> _WHAT YOU NEED TO DO_:
Only a number is wanted here: the number of lines of the data that include "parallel".

> _RECORDS FOR THE TASK_:
----------

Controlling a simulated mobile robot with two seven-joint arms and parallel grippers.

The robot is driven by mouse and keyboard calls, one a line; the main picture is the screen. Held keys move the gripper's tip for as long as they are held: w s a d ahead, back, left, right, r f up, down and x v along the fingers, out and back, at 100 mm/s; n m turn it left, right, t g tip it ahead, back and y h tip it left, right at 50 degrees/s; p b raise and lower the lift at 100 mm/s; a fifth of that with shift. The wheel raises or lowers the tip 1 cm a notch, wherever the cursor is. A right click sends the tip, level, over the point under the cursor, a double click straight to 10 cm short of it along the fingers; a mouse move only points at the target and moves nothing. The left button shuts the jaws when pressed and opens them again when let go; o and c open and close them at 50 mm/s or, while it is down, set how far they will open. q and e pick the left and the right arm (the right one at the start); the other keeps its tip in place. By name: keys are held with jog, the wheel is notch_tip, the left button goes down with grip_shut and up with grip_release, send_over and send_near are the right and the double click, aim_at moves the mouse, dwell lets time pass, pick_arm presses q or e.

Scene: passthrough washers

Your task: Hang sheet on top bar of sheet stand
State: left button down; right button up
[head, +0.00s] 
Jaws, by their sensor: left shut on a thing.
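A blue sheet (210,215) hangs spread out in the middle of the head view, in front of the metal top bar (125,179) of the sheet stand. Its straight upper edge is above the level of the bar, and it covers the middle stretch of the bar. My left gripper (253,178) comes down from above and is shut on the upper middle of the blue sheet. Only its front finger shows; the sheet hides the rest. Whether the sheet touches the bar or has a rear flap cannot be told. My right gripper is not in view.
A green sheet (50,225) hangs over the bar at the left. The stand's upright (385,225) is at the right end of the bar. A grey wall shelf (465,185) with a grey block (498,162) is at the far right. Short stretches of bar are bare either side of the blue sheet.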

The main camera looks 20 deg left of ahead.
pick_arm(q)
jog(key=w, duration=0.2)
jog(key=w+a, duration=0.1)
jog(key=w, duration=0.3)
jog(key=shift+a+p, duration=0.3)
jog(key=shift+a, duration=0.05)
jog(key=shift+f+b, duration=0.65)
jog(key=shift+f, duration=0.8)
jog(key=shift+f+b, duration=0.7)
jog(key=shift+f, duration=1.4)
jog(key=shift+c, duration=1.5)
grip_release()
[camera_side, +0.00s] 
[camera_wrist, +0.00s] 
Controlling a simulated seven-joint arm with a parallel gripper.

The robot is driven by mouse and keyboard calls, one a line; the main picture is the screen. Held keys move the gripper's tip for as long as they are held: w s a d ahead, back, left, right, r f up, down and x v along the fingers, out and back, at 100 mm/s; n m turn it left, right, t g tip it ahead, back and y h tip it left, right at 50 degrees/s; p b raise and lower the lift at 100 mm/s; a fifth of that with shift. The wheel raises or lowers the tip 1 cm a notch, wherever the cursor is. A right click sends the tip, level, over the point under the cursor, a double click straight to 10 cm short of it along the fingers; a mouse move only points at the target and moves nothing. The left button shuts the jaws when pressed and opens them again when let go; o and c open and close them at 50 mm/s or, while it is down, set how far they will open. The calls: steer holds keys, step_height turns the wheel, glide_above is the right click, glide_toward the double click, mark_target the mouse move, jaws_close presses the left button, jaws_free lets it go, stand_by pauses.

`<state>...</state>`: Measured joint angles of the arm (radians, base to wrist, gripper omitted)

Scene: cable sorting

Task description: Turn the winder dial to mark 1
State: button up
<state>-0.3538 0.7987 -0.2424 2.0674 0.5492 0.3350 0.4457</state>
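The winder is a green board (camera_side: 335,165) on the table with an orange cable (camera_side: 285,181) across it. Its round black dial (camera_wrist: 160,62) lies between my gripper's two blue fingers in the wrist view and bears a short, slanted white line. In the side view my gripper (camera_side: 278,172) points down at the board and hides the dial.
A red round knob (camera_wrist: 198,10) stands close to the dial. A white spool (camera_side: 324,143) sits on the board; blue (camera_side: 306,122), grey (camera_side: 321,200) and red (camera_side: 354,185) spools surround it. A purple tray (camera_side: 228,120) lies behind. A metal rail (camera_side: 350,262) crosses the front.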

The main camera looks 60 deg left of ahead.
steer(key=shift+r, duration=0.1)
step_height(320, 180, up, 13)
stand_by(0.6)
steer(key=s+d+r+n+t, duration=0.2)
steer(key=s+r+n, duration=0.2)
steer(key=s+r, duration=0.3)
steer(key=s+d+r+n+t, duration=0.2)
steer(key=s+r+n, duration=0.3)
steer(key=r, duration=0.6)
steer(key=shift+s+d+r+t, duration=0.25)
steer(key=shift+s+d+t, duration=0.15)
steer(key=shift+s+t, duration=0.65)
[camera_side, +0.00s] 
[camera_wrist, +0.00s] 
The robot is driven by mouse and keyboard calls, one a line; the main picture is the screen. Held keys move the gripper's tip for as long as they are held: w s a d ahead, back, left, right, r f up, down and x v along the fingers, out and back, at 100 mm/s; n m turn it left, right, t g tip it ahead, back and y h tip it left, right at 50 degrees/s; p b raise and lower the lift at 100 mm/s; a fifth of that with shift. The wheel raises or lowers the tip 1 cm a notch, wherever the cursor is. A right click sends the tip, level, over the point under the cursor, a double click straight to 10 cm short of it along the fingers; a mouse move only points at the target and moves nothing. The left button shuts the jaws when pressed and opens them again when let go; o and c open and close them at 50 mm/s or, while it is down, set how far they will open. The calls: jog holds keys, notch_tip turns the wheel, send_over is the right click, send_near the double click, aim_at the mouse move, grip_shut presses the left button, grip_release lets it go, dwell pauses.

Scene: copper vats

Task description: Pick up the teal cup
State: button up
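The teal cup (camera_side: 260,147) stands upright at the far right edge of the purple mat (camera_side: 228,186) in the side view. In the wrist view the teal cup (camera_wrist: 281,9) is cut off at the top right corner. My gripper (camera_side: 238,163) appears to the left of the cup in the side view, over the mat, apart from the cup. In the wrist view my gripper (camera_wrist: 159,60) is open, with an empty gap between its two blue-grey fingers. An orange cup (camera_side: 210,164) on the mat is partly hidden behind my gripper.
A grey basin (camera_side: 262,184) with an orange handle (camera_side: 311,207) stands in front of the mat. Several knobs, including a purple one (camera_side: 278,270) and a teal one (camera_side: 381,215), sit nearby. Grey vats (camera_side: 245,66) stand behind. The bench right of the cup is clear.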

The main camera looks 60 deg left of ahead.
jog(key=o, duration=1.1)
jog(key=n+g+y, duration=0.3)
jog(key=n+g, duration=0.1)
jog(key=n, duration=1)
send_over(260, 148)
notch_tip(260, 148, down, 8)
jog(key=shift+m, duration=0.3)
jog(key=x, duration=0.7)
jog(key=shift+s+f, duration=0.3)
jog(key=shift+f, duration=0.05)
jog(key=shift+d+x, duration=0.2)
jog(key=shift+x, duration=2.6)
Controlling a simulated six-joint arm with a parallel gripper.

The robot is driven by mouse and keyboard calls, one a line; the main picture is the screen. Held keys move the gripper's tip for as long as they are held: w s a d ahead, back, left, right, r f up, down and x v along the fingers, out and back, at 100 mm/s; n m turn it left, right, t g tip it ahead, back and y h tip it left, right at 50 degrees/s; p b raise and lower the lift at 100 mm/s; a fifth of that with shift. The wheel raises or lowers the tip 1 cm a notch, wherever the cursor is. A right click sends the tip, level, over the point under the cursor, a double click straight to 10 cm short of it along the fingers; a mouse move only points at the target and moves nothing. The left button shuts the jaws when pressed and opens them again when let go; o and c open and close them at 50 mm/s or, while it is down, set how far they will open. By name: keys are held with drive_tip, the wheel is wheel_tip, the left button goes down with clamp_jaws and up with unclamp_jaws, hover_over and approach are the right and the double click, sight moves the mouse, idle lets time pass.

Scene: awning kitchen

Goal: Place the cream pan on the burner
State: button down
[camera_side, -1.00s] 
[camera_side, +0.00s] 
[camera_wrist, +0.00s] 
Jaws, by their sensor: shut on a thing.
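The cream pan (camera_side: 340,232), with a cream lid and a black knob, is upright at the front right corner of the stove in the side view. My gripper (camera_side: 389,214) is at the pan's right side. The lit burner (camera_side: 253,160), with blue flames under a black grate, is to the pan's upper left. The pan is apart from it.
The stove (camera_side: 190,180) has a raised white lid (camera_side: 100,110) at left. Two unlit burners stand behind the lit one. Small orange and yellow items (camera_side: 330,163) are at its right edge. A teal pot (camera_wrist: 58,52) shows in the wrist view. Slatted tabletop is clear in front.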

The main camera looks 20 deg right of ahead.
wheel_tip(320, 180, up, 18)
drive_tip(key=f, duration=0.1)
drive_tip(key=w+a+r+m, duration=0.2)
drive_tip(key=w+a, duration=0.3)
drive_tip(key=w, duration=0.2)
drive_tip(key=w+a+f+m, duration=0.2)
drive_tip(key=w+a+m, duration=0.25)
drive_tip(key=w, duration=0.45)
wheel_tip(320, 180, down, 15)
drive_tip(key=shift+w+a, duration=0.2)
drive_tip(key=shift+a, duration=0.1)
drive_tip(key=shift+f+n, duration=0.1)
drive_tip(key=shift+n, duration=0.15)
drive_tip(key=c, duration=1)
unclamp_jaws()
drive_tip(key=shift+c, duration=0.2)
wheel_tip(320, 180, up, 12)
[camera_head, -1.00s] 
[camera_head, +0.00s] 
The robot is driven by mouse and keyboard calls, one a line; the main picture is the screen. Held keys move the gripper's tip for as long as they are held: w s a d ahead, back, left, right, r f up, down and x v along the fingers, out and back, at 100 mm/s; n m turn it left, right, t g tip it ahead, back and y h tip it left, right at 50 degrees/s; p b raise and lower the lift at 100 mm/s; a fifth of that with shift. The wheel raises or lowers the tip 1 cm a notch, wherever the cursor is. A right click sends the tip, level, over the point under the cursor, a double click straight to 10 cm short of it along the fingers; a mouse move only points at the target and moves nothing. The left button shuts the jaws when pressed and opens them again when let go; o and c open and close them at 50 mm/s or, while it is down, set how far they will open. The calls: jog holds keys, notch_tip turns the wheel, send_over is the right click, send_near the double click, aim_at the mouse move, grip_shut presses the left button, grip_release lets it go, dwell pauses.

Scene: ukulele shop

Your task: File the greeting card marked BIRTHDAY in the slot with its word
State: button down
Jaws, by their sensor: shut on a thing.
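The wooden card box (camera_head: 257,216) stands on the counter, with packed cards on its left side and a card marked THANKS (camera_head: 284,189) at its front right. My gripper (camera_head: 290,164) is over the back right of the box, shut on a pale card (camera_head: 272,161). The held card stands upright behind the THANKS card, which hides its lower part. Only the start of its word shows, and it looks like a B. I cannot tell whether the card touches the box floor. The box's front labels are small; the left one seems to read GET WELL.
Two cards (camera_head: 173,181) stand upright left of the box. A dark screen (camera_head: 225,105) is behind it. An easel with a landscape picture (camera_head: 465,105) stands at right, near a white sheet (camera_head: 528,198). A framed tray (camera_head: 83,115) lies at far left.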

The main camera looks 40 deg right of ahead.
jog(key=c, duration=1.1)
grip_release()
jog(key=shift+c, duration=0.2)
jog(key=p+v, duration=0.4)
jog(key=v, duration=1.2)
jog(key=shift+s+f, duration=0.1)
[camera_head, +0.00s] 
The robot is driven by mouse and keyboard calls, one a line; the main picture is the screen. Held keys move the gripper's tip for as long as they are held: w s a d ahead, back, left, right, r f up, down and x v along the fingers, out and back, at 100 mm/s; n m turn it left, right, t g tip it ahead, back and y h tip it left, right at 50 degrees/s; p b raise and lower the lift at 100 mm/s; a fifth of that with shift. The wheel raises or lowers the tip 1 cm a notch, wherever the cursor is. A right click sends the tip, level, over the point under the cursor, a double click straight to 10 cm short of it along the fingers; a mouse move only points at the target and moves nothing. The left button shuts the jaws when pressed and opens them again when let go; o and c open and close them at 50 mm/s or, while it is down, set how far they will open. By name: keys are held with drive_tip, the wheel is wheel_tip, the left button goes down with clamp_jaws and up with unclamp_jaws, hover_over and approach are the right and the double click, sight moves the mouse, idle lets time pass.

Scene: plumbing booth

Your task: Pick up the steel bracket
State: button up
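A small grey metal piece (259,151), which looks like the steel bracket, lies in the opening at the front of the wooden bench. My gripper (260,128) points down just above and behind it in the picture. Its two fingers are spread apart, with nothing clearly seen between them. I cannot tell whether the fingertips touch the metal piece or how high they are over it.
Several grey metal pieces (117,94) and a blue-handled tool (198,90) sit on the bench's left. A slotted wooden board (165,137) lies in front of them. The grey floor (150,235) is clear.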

----------

> _ANSWER BELOW_:
3